- [What is expected] Report how many lines contain "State". The answer is a single number.
-- Start Listing --
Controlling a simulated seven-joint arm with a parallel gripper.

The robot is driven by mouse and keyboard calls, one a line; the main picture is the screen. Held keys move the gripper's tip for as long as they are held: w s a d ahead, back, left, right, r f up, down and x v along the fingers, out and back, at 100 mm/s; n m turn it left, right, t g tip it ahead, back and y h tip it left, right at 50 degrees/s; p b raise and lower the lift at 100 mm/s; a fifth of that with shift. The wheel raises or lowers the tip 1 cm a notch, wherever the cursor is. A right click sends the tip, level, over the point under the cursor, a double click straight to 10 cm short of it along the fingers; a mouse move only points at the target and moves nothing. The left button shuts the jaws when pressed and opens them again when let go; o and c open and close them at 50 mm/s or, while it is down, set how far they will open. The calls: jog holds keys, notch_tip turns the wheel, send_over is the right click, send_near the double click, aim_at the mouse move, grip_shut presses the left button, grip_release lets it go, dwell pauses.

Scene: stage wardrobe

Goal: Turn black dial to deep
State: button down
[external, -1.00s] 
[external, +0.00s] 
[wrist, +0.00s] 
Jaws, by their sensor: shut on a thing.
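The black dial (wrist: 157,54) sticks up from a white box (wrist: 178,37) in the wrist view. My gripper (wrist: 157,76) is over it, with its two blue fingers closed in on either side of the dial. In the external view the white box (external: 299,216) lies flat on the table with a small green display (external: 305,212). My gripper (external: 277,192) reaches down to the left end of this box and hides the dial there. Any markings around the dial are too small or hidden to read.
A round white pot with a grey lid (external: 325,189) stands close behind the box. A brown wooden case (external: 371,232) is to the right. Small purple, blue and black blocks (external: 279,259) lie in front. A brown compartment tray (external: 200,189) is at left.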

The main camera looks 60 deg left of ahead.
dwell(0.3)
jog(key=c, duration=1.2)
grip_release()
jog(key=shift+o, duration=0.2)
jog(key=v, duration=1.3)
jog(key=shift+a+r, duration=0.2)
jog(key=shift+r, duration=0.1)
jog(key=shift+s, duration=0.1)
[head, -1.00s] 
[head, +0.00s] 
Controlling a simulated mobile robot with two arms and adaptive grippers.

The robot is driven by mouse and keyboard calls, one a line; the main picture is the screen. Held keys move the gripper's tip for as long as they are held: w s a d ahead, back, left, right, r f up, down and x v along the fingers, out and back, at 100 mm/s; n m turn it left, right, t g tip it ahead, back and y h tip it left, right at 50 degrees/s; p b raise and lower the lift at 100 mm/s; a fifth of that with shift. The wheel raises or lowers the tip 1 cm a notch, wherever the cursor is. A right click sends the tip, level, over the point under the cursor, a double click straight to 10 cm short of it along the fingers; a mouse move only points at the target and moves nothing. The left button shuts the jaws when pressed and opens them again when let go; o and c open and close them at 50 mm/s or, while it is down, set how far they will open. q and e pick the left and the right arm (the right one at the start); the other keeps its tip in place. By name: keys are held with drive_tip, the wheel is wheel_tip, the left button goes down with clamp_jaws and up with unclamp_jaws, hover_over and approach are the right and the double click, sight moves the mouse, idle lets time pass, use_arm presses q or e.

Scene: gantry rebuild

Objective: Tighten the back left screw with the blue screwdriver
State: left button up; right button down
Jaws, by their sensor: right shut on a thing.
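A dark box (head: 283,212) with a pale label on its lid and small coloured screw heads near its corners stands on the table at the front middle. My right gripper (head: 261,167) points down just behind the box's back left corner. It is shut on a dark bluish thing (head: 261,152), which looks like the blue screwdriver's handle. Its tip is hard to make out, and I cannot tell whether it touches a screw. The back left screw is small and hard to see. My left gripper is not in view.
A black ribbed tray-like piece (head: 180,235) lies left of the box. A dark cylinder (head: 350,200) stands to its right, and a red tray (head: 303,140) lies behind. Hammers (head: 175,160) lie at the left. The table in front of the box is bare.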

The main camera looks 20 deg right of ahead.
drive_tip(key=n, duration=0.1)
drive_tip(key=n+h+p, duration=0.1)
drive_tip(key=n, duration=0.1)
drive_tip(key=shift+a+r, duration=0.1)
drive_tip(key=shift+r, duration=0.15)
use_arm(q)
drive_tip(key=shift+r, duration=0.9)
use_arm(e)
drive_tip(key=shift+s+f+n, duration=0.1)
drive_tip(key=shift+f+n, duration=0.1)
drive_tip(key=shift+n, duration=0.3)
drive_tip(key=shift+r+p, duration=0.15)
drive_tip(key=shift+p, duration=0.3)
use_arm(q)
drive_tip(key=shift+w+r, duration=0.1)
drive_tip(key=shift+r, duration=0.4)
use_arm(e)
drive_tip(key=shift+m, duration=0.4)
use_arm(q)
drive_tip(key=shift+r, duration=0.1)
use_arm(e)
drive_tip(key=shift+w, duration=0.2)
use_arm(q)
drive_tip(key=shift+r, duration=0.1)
-- End Listing --
- [Solution to this task] 2